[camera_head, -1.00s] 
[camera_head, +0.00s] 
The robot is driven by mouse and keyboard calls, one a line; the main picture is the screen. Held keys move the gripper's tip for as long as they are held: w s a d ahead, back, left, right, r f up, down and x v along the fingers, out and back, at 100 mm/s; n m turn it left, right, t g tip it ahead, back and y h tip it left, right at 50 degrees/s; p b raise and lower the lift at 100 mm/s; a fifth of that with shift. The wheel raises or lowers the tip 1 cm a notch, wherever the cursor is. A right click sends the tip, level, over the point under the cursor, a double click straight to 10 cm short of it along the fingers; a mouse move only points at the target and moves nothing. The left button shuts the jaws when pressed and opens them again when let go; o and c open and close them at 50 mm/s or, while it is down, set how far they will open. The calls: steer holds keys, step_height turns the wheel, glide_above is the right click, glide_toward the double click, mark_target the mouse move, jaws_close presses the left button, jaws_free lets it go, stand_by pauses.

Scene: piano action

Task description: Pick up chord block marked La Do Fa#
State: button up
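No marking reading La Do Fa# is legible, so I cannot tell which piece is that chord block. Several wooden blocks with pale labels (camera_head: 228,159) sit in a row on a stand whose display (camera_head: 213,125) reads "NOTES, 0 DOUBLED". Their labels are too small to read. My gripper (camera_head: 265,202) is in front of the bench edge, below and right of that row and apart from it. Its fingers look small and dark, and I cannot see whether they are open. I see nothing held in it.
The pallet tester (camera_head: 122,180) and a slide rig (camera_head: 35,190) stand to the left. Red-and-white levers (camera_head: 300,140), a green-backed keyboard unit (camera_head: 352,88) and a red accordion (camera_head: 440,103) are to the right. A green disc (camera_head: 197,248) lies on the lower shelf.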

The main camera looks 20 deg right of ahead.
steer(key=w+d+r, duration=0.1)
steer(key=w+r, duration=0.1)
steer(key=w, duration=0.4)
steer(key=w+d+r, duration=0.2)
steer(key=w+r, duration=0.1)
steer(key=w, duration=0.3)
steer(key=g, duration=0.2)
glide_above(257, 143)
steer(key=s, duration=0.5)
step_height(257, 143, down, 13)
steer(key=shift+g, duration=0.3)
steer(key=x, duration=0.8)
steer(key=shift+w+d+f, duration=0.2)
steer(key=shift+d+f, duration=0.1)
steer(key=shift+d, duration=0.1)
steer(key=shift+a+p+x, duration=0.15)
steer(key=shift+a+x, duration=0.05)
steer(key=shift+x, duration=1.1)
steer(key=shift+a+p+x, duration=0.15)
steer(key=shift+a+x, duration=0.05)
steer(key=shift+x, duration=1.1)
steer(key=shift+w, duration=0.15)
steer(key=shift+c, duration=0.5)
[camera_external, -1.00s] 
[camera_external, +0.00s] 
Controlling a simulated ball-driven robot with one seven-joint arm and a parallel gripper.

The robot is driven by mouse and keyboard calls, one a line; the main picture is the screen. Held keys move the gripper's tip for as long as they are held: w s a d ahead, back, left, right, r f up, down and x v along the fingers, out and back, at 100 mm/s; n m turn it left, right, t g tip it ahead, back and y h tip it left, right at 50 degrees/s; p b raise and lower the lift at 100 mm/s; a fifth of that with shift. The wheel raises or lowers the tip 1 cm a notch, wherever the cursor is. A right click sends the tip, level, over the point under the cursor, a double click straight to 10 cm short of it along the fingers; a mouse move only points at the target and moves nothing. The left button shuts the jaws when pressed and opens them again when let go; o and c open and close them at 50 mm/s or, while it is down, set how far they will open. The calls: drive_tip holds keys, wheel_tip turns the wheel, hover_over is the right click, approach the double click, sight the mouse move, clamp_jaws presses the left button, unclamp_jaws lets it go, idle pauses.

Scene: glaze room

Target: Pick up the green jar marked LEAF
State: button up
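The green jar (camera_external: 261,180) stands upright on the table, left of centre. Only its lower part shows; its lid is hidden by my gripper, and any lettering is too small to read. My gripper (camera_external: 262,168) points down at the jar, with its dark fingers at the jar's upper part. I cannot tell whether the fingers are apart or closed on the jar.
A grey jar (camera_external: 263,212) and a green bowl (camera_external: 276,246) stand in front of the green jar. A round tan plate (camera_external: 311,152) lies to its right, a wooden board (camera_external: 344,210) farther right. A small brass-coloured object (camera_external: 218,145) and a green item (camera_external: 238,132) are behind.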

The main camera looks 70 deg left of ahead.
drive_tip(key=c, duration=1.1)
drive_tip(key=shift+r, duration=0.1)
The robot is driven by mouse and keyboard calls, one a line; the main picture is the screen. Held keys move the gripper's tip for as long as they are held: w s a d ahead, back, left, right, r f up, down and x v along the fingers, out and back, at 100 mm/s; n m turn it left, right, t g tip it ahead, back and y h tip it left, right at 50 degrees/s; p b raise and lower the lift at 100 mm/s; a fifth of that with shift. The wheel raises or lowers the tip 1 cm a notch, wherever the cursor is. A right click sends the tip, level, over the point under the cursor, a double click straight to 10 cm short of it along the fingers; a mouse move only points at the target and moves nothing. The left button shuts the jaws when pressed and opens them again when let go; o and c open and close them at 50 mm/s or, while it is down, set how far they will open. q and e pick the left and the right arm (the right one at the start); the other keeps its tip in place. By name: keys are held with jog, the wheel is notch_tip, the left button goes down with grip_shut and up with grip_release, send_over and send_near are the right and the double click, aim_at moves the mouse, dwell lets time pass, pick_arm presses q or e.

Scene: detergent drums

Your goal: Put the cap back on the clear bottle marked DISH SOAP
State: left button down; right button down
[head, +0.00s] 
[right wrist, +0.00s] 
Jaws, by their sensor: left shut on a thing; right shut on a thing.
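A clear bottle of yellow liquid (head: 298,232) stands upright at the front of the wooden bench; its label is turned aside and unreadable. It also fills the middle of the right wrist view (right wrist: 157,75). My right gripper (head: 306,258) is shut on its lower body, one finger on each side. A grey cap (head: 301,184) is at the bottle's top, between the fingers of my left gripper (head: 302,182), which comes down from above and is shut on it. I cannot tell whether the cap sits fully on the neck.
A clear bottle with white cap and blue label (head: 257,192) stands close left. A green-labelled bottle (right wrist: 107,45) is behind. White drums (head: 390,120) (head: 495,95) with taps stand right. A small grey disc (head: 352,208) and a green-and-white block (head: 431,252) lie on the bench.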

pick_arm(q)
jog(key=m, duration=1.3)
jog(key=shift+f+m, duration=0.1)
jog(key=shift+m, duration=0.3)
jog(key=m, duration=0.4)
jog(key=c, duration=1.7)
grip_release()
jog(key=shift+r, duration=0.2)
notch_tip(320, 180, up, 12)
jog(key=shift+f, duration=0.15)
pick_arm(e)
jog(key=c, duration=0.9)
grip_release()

* **Aim of the task**: Collect the lines that hold "Scene".

* **Response below**:
Scene: piano action
Scene: glaze room
Scene: detergent drums

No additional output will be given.